Btw, in my upcoming campaign I took a leaf from LMoP and gave a goal for each available background, for example the noble is a son of a Waterdeep noble who own half of Greenest.

Warder
 

GameOgre

Adventurer
Adventure Paths are always a railroad story that everyone kinda has to agree to follow. They are NOT good for a typical D&D experience that allows for character wants and goals and growth, unless the players male a metagame commitment to have that growth ect follow the right path.
 

Riley37

First Post
It sounds like many of the thumbs-down opinions involve incompatible goals. "Does this publication accomplish its goal" and "Was this publication useful for my goals" can be two different questions.

If HotDQ was written primarily to work for AL play, then how well does it serve that goal? Can drop-in players and PCs join a story in progress? I think it's reasonable to presume that drop-in players are fine with "there's something important going on, get involved", and that they write their PCs as being at loose ends.
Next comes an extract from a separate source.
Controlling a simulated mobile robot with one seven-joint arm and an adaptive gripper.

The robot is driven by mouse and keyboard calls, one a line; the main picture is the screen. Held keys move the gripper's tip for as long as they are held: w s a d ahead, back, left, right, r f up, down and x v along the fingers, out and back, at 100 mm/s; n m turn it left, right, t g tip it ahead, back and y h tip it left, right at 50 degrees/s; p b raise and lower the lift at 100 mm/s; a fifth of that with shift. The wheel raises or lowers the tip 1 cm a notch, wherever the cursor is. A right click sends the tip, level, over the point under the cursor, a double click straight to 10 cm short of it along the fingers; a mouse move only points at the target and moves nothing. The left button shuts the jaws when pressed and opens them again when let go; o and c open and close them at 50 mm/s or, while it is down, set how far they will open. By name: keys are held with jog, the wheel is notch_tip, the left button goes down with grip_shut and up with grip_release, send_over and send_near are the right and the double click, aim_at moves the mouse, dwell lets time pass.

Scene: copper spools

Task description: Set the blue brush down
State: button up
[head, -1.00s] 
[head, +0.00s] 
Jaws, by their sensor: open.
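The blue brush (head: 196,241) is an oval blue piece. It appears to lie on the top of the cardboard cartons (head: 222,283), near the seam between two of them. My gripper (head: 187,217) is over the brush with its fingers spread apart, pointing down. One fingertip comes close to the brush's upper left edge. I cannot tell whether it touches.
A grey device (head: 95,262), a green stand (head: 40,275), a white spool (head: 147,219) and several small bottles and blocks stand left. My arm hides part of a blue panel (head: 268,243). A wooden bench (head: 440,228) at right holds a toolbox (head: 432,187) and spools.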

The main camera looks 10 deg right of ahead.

Does that differ from how useful it was to your particular table?

Straw golem example: If each of five players brings a PC to the table, whose central and immediate goal is to return to their long-lost homeland, then it can take railroading to make them the defenders of Greenest. If that's five *different* homelands in five different directions, then it's time for an out-of-character conversation about reconciling individual motives with party motives.
 

I bought it because my choices were limited. I'm an avid module user. Railroading isn't a bad thing. But when it consumes the entire life of a PC, holding them hostage throughout the campaign. That's when it gets to be an issue. It would have been much better if the two parts were broken up into 5 pieces each with their own plot. And let the GM and the PCs decide when to stop. Tyranny of Dragons has the issue from day 1 where if the PCs don't buy in, then the world dies.
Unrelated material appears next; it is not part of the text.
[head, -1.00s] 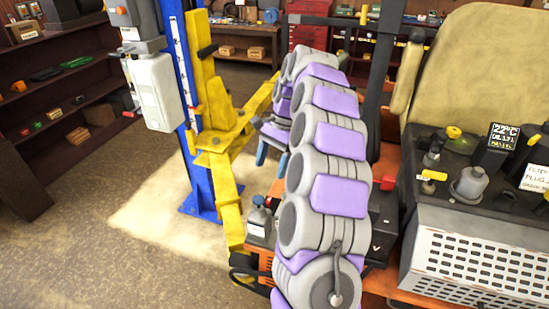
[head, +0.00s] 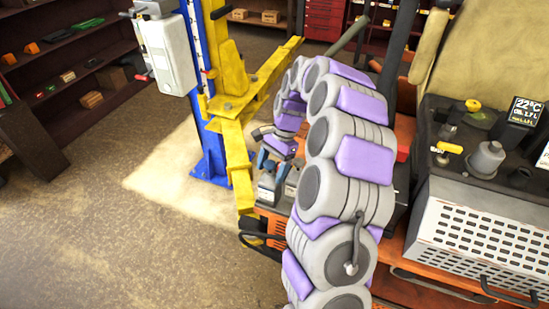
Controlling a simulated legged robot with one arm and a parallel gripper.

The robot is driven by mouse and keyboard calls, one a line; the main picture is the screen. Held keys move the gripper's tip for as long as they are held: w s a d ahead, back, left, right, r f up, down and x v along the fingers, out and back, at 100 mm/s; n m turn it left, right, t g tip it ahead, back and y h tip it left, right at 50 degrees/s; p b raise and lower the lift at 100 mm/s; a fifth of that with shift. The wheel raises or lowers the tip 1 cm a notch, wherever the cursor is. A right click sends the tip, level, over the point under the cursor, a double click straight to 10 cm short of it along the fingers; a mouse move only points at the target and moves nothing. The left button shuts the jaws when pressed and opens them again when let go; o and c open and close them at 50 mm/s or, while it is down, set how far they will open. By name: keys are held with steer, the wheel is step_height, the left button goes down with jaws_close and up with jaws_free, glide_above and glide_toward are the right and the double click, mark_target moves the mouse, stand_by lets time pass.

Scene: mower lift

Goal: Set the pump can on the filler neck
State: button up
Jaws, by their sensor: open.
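A small grey can with a dark top (head: 267,183), which looks like the pump can, stands on the orange machine's deck left of my arm. My gripper (head: 275,163) points down just above it, its bluish fingers apart around or beside the can's top. I cannot tell whether they touch it. The gripper is open. On the dark panel at the right are a grey rounded fitting with a narrow top (head: 485,159), a yellow-handled part (head: 449,148) and a yellow cap (head: 473,105). I cannot tell which of these is the filler neck.
A blue lift post (head: 207,100) with a yellow lift arm (head: 238,165) stands left of the can. A display (head: 524,112) rises at the panel's right. A white perforated cover (head: 480,235) lies below the panel. The floor at the left is clear.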

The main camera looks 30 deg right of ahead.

My biggest problem with Tyranny of Dragons/Rise of Tiamat is the puniness of the threat and the threat response. It's basically Informed Deadliness. You are told that Tiamat is a threat to the whole world, and there are even factions of good dragons and Red Wizards and such who make noises about getting involved, and there's even a big battle at the end where dozens to hundreds good dragons are supposedly fighting the forces of the dragon cult... but if any of those forces were actually onscreen for the climactic battle, they would trivialize the encounter. In all seriousness, the ideal strategic response would be, "Instead of dividing your forces, take all the anti-Tiamat forces to the Well of Dragons, and when Tiamat comes through the portal, kill her." It turns out that nothing much that the other anti-Tiamat forces do matters anyway, at most they will reduce 75 HP from her total and weaken her legendary features some, which they could do just as well by actually showing up at the battle and simply hitting her for 75 HP of damage. Tiamat does deserve her CR 30 rating (unlike the Tarrasque), but she is still very killable, and if the 15th level PCs have even a couple of adult dragons on their side to act as meat shields/grapplers while they fill her full of arrows, even her full CR 30 form goes from "deadly threat" to "straightforward fight." To say nothing of what would happen if they have actual high-level NPCs on their side as well (Szass Tam's wizards, Harper agents).
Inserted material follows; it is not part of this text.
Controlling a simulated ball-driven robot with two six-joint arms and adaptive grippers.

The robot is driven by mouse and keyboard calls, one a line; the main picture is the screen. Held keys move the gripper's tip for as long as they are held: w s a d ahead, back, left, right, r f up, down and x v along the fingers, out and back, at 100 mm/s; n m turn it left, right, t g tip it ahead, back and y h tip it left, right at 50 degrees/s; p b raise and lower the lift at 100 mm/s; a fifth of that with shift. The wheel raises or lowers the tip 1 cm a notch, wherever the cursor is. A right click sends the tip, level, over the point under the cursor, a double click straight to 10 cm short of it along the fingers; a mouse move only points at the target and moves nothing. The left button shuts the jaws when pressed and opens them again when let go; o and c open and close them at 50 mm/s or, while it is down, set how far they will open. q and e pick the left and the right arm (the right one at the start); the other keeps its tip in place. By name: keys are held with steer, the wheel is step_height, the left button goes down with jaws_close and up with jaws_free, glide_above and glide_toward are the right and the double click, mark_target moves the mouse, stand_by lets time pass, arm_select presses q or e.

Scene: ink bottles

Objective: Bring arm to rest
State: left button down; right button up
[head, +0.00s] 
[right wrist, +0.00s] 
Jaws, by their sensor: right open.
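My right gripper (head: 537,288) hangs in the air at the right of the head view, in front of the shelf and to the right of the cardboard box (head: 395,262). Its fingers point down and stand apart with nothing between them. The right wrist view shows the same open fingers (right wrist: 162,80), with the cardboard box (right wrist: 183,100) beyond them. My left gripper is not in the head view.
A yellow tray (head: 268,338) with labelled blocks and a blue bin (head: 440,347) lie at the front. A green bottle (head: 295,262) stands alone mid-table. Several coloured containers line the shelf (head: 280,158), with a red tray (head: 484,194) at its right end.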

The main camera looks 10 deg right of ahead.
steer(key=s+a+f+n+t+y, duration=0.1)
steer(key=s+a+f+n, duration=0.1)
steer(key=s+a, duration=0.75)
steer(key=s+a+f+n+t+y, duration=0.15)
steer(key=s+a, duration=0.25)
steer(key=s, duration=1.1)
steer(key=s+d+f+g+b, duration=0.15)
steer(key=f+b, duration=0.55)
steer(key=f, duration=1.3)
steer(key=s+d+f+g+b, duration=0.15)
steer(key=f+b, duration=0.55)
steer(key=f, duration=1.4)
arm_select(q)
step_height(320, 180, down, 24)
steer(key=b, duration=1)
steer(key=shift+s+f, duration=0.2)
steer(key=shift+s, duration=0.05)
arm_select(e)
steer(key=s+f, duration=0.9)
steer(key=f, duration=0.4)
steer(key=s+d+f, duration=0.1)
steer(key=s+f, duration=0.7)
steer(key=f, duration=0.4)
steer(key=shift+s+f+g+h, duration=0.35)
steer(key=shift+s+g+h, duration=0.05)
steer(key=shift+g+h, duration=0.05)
So, from a simulationist perspective, I find the adventure path lacking mostly because I can't take the plot seriously. A world-shaking threat which is fought primarily by only four heroes is only credible if either 1.) it comes as a surprise, so that other heroes cannot join the fight in time, or 2.) there are no other heroes. Meaning that you're in a sword-and-sorcery world where all the powerful guys are bad guys (who don't care about opposing the new threat because it only threatens the good guys), or you're in a monster-dominated world where all the powerful guys are not (demi)human at all.

I could rewrite it to take place in a world where there are no friendly NPCs over 5th level, and it would probably work, but that would require such extensive rewriting that I might as well throw it all out and start over. For one thing, you'd either have to set it somewhere besides Faerun or else scrap most of Faerun's history. I think you could make it work in Ravenloft though: a band of dragon-cultists are trying to summon Tiamat into their domain, which would turn it from a relatively-benign-if-creepy place into a blasted wasteland terrorized by Tiamat.
 

jayoungr

Legend
Supporter
So a subpar initial premise is ok, as long as the adventure designers give the PCs background hooks that the players might not be interested in at all (or alternatively, the PCs might already have backgrounds)?
No, you're putting words in my mouth. I said nothing at all about the quality or lack thereof of the initial premise. I said that some people's complaints (yes, I stand by that word) are not taking into account what is provided.

Scenario 1: If the group is fine with using the given backgrounds, the PCs will have sufficient motivation to try to take on the raiders. Thus, the module provides tools to solve the potential problem.

Scenario 2: If the group chooses not to use the backgrounds provided, then it is up to the DM to get the PCs involved in saving the town. If the DM does not do this, then the problem arises. However, in that situation, it is not the fault of the authors of the module.

(Scenario 3, of course, is where the group chooses to use their own backgrounds and the DM finds a way to get them involved. In that case, the problem does not arise.)

And frankly, I don't think "save the town from attackers" is a weak initial premise in and of itself. You just have to get the PCs involved in it, and that is where it can get tricky.
 

Derren

Hero
Scenario 1: If the group is fine with using the given backgrounds, the PCs will have sufficient motivation to try to take on the raiders. Thus, the module provides tools to solve the potential problem.

I disagree. Even with the provided backgrounds it takes a heavy dose of metagaming to charge into a town under dragpn attack or even attacking said dragon which is clearly a much too powerful foe to take down werent it for scripting and plot immunity.
 

Hussar

Legend
Yeah, because expecting heroes to act heroic is such a huge stretch. Sheesh, doesn't WOTC know that we all want to play completely selfish mercenaries who do only do things if we're getting paid? It would almost be like expecting the players to buy into the campaign before the campaign started was such a major stretch. :uhoh:

Good grief, it's a Forgotten Realms adventure - high heroism and badassery is to be expected isn't it? If you have a group of players that are going to completely ignore the adventure in front of them, why on earth are you playing an adventure path?